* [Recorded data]
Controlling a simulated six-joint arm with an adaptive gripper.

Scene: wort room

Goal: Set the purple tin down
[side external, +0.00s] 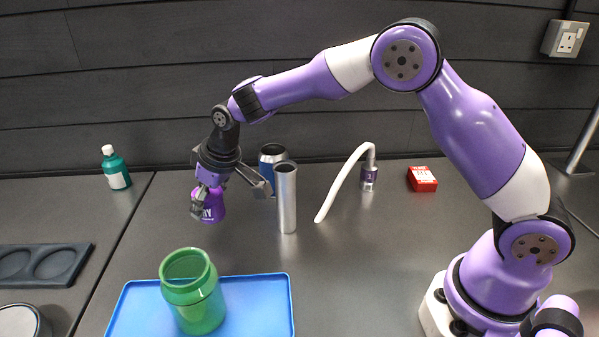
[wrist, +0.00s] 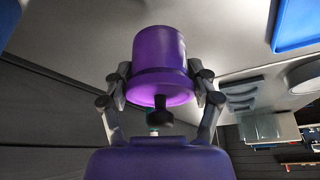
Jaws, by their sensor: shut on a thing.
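The purple tin (side external: 212,207) is in my gripper (side external: 207,191) in the side external view, left of the steel cylinder. In the wrist view the tin (wrist: 160,58) sits between the two fingers of my gripper (wrist: 160,82), which touch it on both sides. My gripper is shut on it. The tin appears to be held a little above the dark worktop (side external: 350,265); the exact gap under it is hard to tell. Part of the tin is hidden by the fingers in the side external view.
A tall steel cylinder (side external: 286,205) and a blue can (side external: 268,156) stand just right of my gripper. A green jar (side external: 195,300) stands on a blue tray (side external: 265,297) in front. A green bottle (side external: 116,171), a dark recessed holder (side external: 45,262), a white hose (side external: 340,190) and a red box (side external: 422,179) lie around.

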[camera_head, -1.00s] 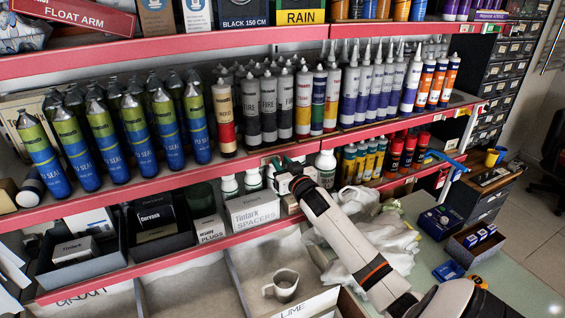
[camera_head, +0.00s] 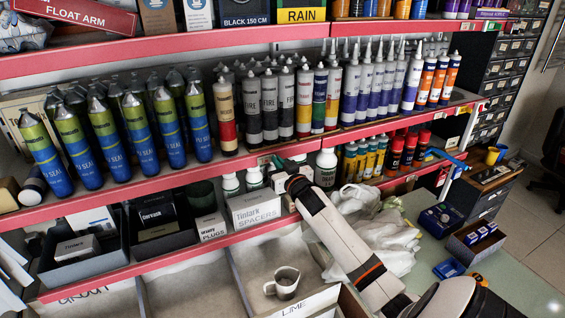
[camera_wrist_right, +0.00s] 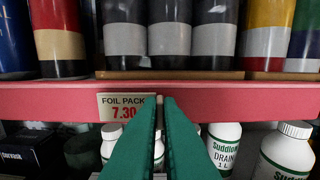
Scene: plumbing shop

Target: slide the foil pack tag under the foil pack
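The foil pack tag (camera_wrist_right: 122,106) is a cream price label reading FOIL PACK 7.30 on the red shelf edge, below grey-banded tubes. Its right end meets the tips of my right gripper (camera_wrist_right: 161,98). The green fingers are close together, with a thin pale strip between the tips; I cannot tell whether they grip part of the tag. My left gripper is not in view.
A red-labelled gold tube (camera_head: 225,115) and grey FIRE tubes (camera_head: 269,105) stand above the red shelf edge (camera_head: 130,188). White bottles (camera_wrist_right: 224,145) and a SPACERS box (camera_head: 255,208) sit below. The front of the shelf edge left of the tag looks clear.

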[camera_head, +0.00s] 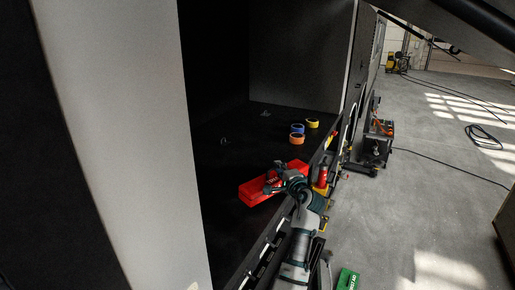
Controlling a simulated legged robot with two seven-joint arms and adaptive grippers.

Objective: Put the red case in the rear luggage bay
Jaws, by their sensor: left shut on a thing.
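The red case (255,191) shows in the head view over the front part of the dark luggage bay floor (245,155). My left gripper (279,177) is shut on the case at its right part, and the fingers hide some of it. The case lies tilted across the picture, inside the bay opening. I cannot tell whether its underside touches the floor. My right gripper is not in view.
Rolls of tape, blue (297,128), orange (297,139) and yellow (312,123), stand farther back on the bay floor. A pale panel (115,130) bounds the opening at left. A green box (347,279) is low outside. The floor left of the tape is mostly clear.

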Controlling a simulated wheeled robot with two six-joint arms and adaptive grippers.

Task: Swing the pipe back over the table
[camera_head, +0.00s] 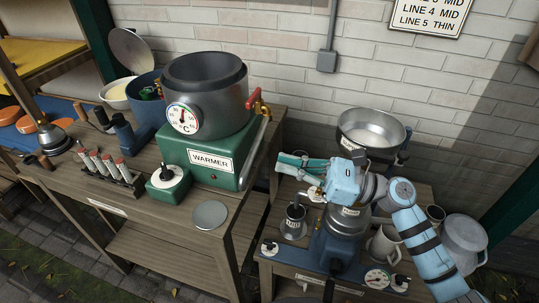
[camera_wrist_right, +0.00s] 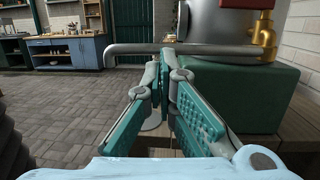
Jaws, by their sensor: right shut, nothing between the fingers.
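The grey pipe (camera_head: 256,152) comes from a brass valve with a red handle (camera_head: 258,102) on the dark pot (camera_head: 205,92). In the head view it slants toward the front along the right side of the green warmer (camera_head: 205,155), near the table's right edge. In the right wrist view the pipe (camera_wrist_right: 200,50) runs level across from the brass valve (camera_wrist_right: 265,42) to a bent end at left. My right gripper (camera_head: 280,162) is shut and empty, just right of the pipe and apart from it. My left gripper is out of view.
The wooden table (camera_head: 190,235) holds a round metal disc (camera_head: 210,215) and a rack of tubes (camera_head: 108,170). A lower bench at right carries a blue machine with a metal bowl (camera_head: 371,132) and a jug (camera_head: 384,243). A narrow gap separates the two.

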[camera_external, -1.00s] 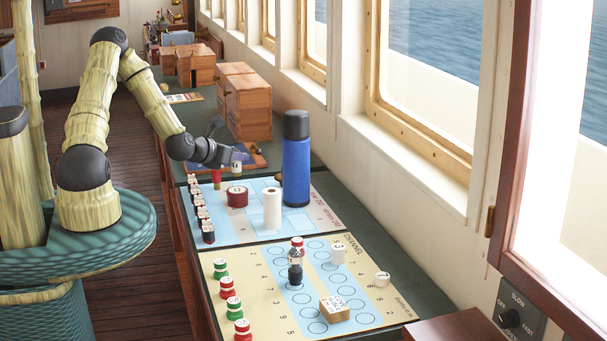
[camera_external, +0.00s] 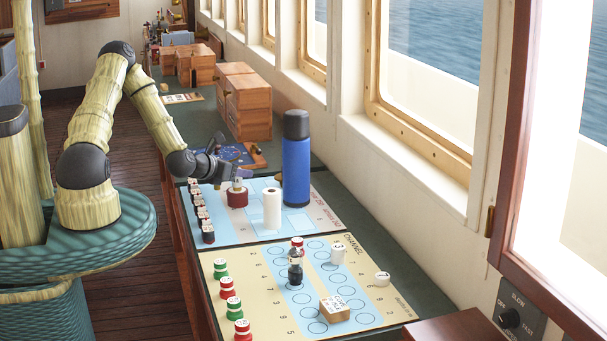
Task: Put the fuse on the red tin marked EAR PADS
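The red tin (camera_external: 237,200) stands on the far blue and white board, left of a white cylinder. Its marking is too small to read.
A white cylinder (camera_external: 272,209) and a tall blue flask (camera_external: 296,165) stand close on the right. Several small dark and red pieces (camera_external: 201,215) line the board's left edge. The nearer cream board (camera_external: 245,270) holds stacked pieces and a wooden block (camera_external: 335,308).

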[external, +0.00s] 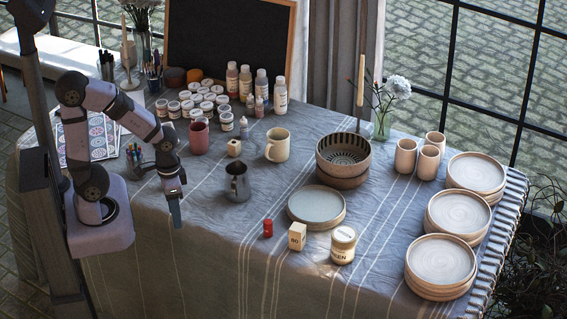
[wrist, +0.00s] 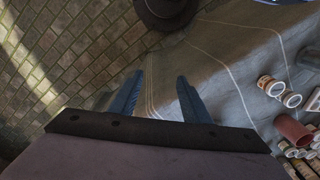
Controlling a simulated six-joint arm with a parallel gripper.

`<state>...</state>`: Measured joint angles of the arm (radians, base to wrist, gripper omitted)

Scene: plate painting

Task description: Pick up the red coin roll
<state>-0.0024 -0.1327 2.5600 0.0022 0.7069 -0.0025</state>
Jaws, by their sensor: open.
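The red coin roll (external: 268,228) stands upright on the blue-grey cloth near the table's front, just left of a small wooden block. It is small and plain red. My gripper (external: 176,215) hangs at the front left of the table in the external view, well to the left of the coin roll. In the wrist view my gripper (wrist: 158,98) shows two blue fingers spread apart with nothing between them. I cannot make out the coin roll in the wrist view.
The cloth between my gripper and the coin roll is clear.

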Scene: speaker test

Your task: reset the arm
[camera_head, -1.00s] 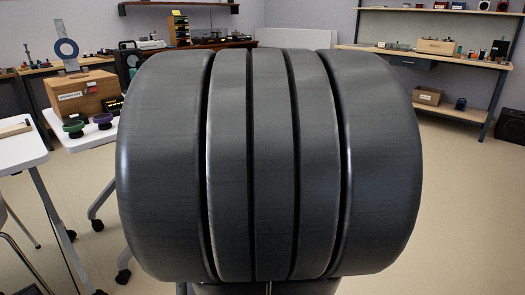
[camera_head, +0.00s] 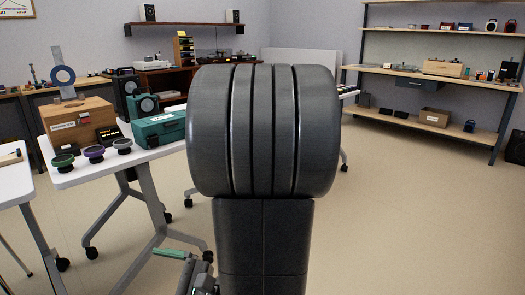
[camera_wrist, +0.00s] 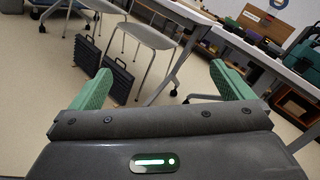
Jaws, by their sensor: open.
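My gripper (camera_wrist: 160,69) is open, with its two green fingers spread wide and nothing between them in the wrist view. It points out over the floor, toward chairs and table legs, apart from them. In the head view, a green finger and part of my gripper show low, left of my dark column, near the legs of the white table (camera_head: 72,180). The rest of it is cut off or hidden. A large dark part of my own arm fills the middle of the head view.
The white table carries a wooden box (camera_head: 82,122), a teal case (camera_head: 160,130), a speaker (camera_head: 141,104) and several small round parts. Open floor (camera_head: 400,220) lies on the right.

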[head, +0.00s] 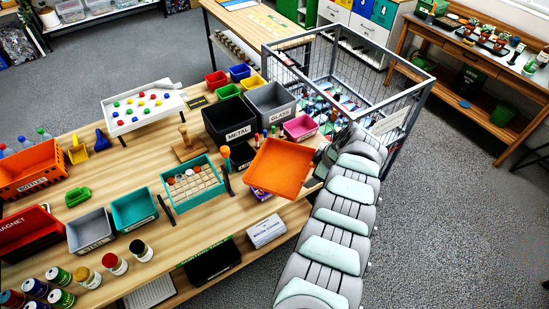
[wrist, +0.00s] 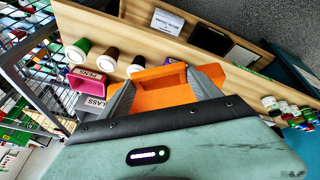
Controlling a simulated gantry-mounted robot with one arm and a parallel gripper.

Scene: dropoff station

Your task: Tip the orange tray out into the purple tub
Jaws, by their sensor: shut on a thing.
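My gripper (head: 320,161) is shut on the orange tray (head: 279,168) and holds it above the right part of the wooden bench. The tray looks tilted in the head view, and I see nothing in it there. In the wrist view the orange tray (wrist: 160,82) sits between the two grey fingers. A small magenta-purple tub (head: 300,128) with a label stands behind the tray, beside the grey bin. It also shows in the wrist view (wrist: 88,82), left of the gripper and apart from the tray. The tub's contents are not clear.
A black METAL bin (head: 229,122) and a grey GLASS bin (head: 271,105) stand left of the tub. A wire cage (head: 400,76) is close behind my arm. A teal tray with a grid (head: 192,184) stands left of the orange tray. Several jars crowd the front left.

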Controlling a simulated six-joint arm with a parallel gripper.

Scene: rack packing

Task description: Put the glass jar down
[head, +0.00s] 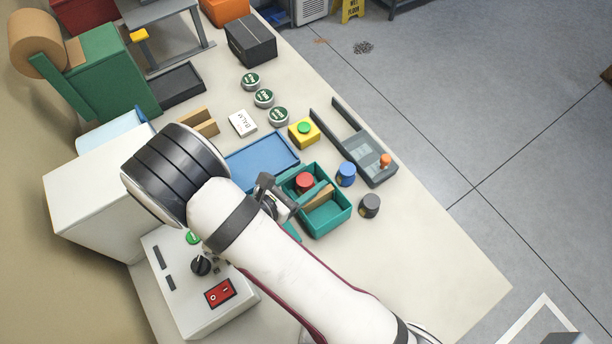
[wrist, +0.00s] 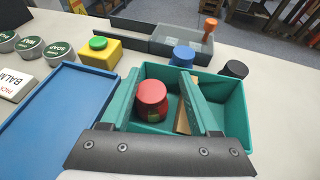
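A small jar with a red lid (head: 305,181) is inside the teal crate (head: 344,222). In the wrist view the jar (wrist: 152,98) is upright between the two teal fingers of my gripper (wrist: 162,85). The left finger is close beside the jar. A gap shows between the jar and the right finger, so the gripper looks open. In the head view my gripper (head: 302,183) reaches into the crate from the left.
A wooden piece (wrist: 182,121) is in the crate right of the jar. A blue-lidded jar (head: 346,174) and a dark-lidded jar (head: 369,206) stand just outside. A blue tray (head: 258,162), a yellow button box (head: 304,133) and a grey holder (head: 372,158) are nearby.

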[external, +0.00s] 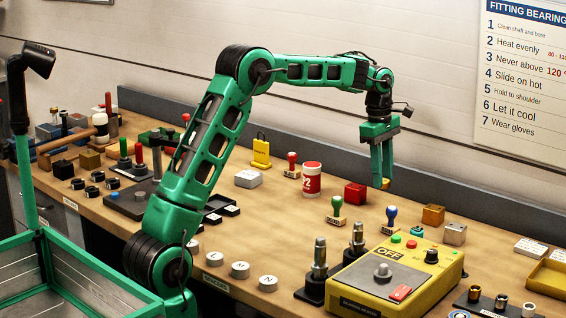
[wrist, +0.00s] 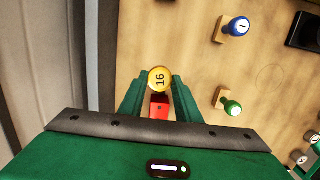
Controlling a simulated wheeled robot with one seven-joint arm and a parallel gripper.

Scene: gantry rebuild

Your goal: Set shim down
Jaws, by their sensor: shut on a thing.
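The shim looks to be the small yellow round piece marked 16 (wrist: 159,80) between my fingertips in the wrist view. In the external view only a bit of yellow (external: 386,184) shows at the fingertips. My gripper (external: 382,183) points down near the back of the bench and is shut on this piece. It also shows in the wrist view (wrist: 157,84). The piece appears held above the bench top; the exact height is hard to tell. A red block (external: 355,193) is just left of the fingertips; part of it shows between the fingers in the wrist view (wrist: 159,108).
A red-and-white can (external: 312,180) stands left of the red block. Green-handled (external: 336,209) and blue-handled (external: 391,215) stamps stand in front. A yellow control box (external: 395,280) is nearer the front. Bare wood (external: 285,220) lies front-left.

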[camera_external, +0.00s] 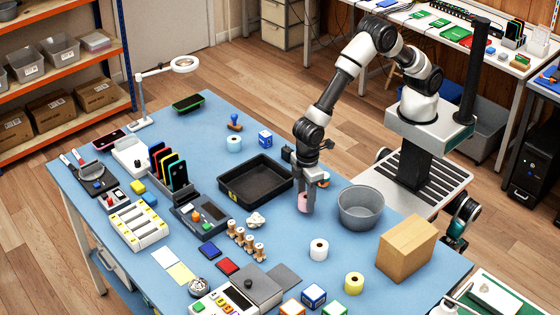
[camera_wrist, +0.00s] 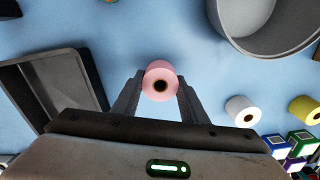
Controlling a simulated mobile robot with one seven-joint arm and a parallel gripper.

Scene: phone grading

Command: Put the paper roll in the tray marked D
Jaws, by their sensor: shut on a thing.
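A pink paper roll (camera_external: 303,201) is between the two fingers of my gripper (camera_external: 306,204). In the wrist view the roll (camera_wrist: 160,73) shows its open core, and my fingers (camera_wrist: 160,88) are shut on its sides. I cannot tell whether its base touches the blue table. A black tray (camera_external: 229,193) with a small yellow label lies just left of my gripper; the letter is too small to read. The tray's rim (camera_wrist: 88,62) also shows at the left in the wrist view. It looks empty in the external view.
A grey round bowl (camera_external: 360,210) stands just right of my gripper. A white roll (camera_external: 319,249), a yellow roll (camera_external: 354,283) and a blue roll (camera_external: 234,144) stand elsewhere on the table. A cardboard box (camera_external: 406,249) is at the right. A crumpled white piece (camera_external: 256,220) lies before the tray.

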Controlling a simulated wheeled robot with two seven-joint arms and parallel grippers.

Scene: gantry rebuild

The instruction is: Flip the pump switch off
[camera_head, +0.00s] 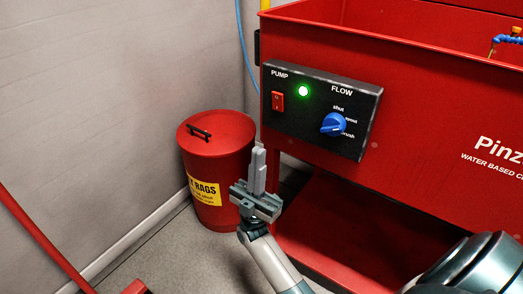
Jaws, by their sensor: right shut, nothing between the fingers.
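The red pump switch (278,101) sits under the word PUMP at the left of the black control panel (316,128). Its exact rocker position is too small to tell. A green light (303,91) glows to its right. A blue flow knob (333,124) is on the panel's right half. My right gripper (257,160) is shut and empty, its fingers pointing up, in front of the parts washer's left edge. Its tips are below and left of the switch in the picture, apart from it. My left gripper is not in view.
The panel is fixed to a red parts washer (430,110). A red rag bin (212,150) with a yellow label stands behind my right gripper, near the grey wall (110,90). A red bar (40,235) crosses the lower left. Grey floor shows at the bottom.

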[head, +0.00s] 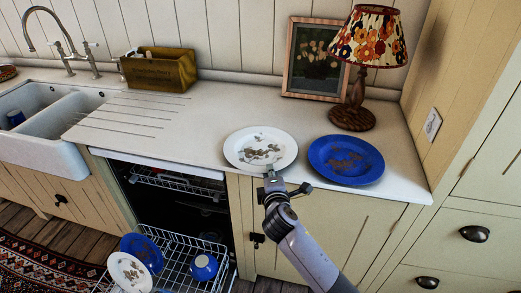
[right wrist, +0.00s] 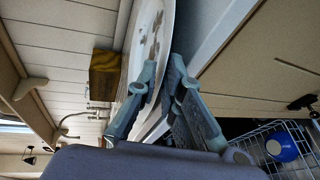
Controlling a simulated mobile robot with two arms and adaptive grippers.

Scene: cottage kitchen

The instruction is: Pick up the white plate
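The white plate (head: 240,147), with brown food stains, is at the front of the counter, left of a stained blue plate (head: 345,145). My right gripper (head: 271,172) is at the plate's front rim. In the right wrist view the gripper (right wrist: 164,66) has its fingertips close together, with the white plate's rim (right wrist: 166,20) running between them; one finger lies over the stained face. The fingers look closed on the rim. I cannot tell whether the plate is clear of the counter. My left gripper is in neither view.
Below the counter (head: 190,135), an open dishwasher has its lower rack (head: 185,255) pulled out, holding a white plate (head: 128,272), a blue plate (head: 140,250) and a blue cup (head: 204,267). A lamp (head: 356,90) and picture (head: 313,60) stand behind. The sink is left.

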* [Instructions to follow] Nothing but the lines from the one containing "Task description: Put the glass jar down" through the one containing "Your goal: Set shim down" should appear in your copy, exactly as written and without pictures.

* [Task result]
Task description: Put the glass jar down
[head, +0.00s] 
[wrist, +0.00s] 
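A small jar with a red lid (head: 305,181) is inside the teal crate (head: 344,222). In the wrist view the jar (wrist: 152,98) is upright between the two teal fingers of my gripper (wrist: 162,85). The left finger is close beside the jar. A gap shows between the jar and the right finger, so the gripper looks open. In the head view my gripper (head: 302,183) reaches into the crate from the left.
A wooden piece (wrist: 182,121) is in the crate right of the jar. A blue-lidded jar (head: 346,174) and a dark-lidded jar (head: 369,206) stand just outside. A blue tray (head: 258,162), a yellow button box (head: 304,133) and a grey holder (head: 372,158) are nearby.

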[external, +0.00s] 
[wrist, +0.00s] 
Controlling a simulated wheeled robot with one seven-joint arm and a parallel gripper.

Scene: gantry rebuild

Your goal: Set shim down

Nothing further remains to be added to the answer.